Is the site perfect? Hardly, but this appears to be mostly because it’s just getting under way. It has, as of this week, 44 poets in contrast with the Archive of the Then’s 133 & PENNsound’s 196.. So the obvious immediate need at Archive of the Now is for more authors. Some of the obvious enough omissions at present include Thomas A. Clark, Lee Harwood, Drew Milne, Tom Pickard, J.H. Prynne, Tom Raworth – Raworth, in fact, can be found on Motion’s site, which is selling a CD of him reading.
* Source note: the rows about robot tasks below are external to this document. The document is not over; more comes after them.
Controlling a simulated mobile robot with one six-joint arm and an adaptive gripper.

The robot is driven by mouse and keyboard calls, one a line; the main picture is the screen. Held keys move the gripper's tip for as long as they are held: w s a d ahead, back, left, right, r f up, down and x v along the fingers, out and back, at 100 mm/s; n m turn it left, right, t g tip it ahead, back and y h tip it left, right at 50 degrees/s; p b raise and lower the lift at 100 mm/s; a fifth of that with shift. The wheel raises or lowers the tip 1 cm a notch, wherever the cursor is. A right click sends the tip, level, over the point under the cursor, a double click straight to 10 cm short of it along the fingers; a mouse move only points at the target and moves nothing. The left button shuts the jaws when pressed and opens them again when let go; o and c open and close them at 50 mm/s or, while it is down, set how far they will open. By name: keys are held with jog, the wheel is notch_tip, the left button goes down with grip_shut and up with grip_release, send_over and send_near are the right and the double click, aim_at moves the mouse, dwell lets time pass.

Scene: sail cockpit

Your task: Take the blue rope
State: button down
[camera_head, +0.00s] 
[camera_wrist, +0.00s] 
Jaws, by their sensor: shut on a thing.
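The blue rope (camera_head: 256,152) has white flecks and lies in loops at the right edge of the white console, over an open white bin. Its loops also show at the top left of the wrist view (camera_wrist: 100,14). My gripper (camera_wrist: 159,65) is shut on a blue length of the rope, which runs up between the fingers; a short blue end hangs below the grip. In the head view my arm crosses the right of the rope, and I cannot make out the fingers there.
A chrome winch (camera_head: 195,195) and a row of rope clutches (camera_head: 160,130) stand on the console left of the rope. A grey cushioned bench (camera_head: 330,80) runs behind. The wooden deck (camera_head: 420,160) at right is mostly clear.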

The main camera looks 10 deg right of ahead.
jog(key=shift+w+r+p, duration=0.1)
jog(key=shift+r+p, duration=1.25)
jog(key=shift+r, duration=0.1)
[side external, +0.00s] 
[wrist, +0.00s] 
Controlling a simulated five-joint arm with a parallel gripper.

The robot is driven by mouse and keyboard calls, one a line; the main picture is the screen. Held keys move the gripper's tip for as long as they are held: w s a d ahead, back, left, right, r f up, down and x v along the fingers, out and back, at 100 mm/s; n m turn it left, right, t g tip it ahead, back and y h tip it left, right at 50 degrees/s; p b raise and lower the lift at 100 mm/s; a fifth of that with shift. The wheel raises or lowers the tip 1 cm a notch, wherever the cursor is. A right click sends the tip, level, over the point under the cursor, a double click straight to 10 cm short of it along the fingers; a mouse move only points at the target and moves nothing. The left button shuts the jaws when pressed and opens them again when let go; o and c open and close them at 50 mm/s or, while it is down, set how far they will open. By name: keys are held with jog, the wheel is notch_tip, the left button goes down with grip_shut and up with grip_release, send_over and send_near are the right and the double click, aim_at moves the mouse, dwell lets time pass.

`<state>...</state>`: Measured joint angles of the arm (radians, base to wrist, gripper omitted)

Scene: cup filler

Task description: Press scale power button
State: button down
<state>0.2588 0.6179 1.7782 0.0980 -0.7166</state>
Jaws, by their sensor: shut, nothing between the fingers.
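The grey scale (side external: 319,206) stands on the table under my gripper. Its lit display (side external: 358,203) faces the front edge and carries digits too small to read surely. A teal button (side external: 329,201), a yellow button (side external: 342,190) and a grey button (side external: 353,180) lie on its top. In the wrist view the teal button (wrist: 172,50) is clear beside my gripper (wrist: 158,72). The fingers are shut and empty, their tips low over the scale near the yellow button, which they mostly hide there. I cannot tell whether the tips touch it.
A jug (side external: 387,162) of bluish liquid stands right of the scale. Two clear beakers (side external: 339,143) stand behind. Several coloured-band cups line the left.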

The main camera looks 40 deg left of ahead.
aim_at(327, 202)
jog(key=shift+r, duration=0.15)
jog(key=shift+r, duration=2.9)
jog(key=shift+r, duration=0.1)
Like the Electronic Poetry Center, the British Electronic Poetry Center, Ubuweb, the Academy of American Poets, Modern American Poetry, PENNsound, & even Motion’s slickness, Archive of the Now is part of the new encyclopedic impulse on the web itself, poetry-specific offshoots of the same impulses that lie behind Wikipedia and Google. Further, zines & reading series themselves are beginning to understand the value of same, for example Jacket, How2 & MiPoesias. We stand at the cusp of a period in which an enormous number of resources for the enjoyment & study of poetry over the past century, especially the last half century, are about to explode exponentially. Indeed, we are rapidly approaching the moment when some smart person is going to start pulling together an index of such resources, thus noting, for example, sites concerning Allen Ginsberg (often with sound files) on

The Academy of American Poets

Archive of the Then

The Electronic Poetry Center


Modern American Poetry



Not to mention Ginsberg’s own home site. Just multiply that level of detail for each of the 10,000-plus English language poets now publishing – not to mention those who, like Ginsberg, have come & gone before – and you begin to get a sense of simply the scale of what is out there already. And what should be out there (and will be, soon enough).

Thus, to Andrea Brady, who appears to have done the bulk of the work in getting Archive of the Now up & running, we can only say welcome & huzzah. May the project live long & prosper.